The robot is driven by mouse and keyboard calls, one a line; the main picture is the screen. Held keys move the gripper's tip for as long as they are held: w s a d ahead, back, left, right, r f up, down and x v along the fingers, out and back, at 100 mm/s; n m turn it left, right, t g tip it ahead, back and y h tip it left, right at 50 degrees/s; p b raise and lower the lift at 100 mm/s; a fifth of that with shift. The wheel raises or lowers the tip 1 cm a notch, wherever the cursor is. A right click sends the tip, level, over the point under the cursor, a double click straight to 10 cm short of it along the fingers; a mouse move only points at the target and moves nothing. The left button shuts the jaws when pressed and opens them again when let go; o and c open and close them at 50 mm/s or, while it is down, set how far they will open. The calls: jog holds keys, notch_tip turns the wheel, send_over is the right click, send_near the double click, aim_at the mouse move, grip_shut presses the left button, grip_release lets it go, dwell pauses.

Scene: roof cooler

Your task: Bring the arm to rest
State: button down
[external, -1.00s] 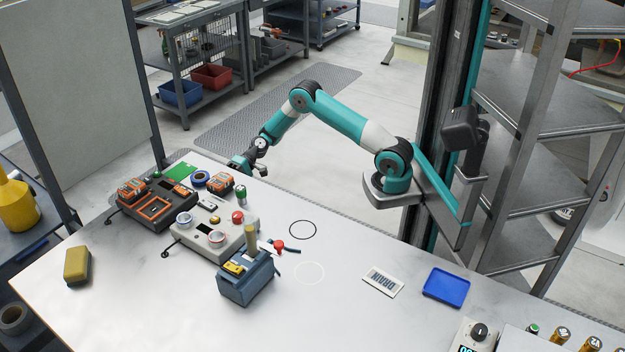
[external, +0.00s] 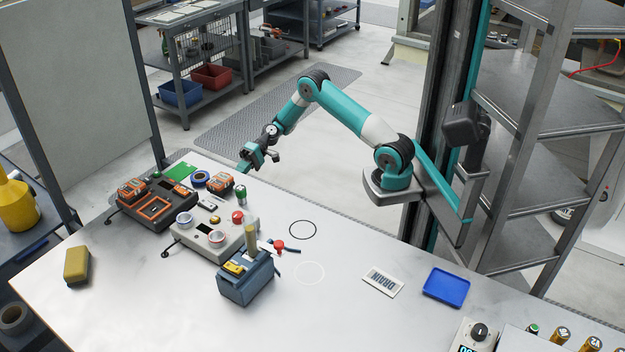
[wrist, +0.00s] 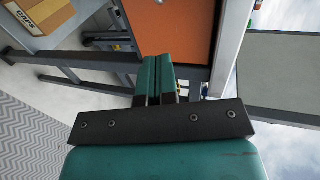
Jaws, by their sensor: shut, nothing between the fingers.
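My gripper (external: 244,166) is at the far edge of the workbench in the external view, raised beside the bench's back left part. The teal arm arches from its mount at the right to the gripper. In the wrist view the two teal fingers of my gripper (wrist: 159,68) lie together, shut and empty. The gripper is close to an orange-and-black battery (external: 220,186) and a small green-topped cylinder (external: 241,195), and appears apart from both.
The workbench (external: 340,325) holds a dark charger (external: 160,220), a grey device (external: 196,236), a blue-grey toolbox (external: 246,284), a blue tray (external: 446,287) and a yellow block (external: 77,265). A tall panel (external: 80,90) stands at the left. Open floor lies behind the bench.

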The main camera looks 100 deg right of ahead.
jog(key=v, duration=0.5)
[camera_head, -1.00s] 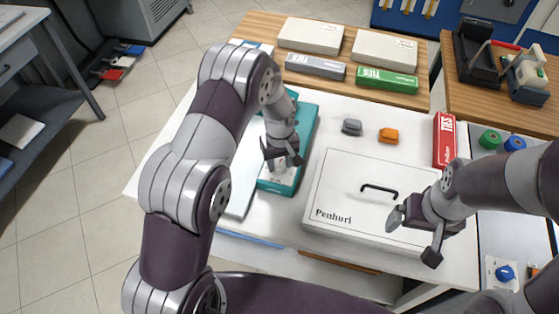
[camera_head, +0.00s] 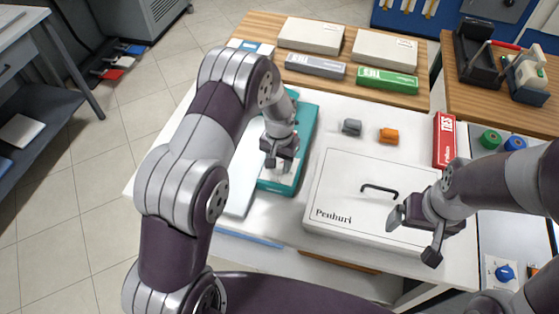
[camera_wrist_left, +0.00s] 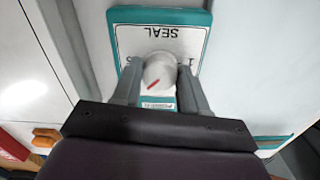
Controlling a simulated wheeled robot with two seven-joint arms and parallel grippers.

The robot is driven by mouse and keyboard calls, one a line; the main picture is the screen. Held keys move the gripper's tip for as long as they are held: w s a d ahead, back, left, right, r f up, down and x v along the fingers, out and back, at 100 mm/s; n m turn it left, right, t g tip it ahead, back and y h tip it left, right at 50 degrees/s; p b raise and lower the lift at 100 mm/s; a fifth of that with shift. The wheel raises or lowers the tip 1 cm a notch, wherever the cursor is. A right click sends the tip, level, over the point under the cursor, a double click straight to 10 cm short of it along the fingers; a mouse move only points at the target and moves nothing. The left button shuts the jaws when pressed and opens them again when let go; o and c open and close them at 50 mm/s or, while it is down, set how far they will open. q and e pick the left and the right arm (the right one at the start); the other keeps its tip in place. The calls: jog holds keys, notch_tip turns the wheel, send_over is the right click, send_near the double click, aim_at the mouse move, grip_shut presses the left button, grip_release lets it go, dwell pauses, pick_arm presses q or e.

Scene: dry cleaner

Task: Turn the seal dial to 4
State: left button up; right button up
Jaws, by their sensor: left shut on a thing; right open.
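The teal machine (camera_head: 306,122) with a white panel stands at the left of the white table in the head view. In the left wrist view its panel (camera_wrist_left: 135,42) reads SEAL upside down, with a 1 at the right of the dial. The round pale seal dial (camera_wrist_left: 158,68) has a red pointer mark on the side towards my gripper; its exact number cannot be told. My left gripper (camera_head: 281,163) is shut on the dial, one finger on each side. My right gripper (camera_head: 416,236) is open and empty at the right edge of the white Penhuri box.
The white Penhuri box (camera_head: 345,190) with a black handle lies right of the machine. Small grey (camera_head: 351,127) and orange (camera_head: 388,136) blocks and a red box (camera_head: 444,140) lie behind it. Boxes line a wooden surface (camera_head: 262,30) at the back.

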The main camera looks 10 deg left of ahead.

▶ WHAT TO WORK ON
Make an exact copy of the lines from the one containing "The main camera looks 100 deg right of ahead." to the one containing "Controlling a simulated", keeping both and leaving out every picture.

▶ FINAL RESULT
The main camera looks 100 deg right of ahead.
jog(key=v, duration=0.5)
[camera_head, -1.00s] 
[camera_head, +0.00s] 
[camera_wrist_left, +0.00s] 
Controlling a simulated wheeled robot with two seven-joint arms and parallel grippers.

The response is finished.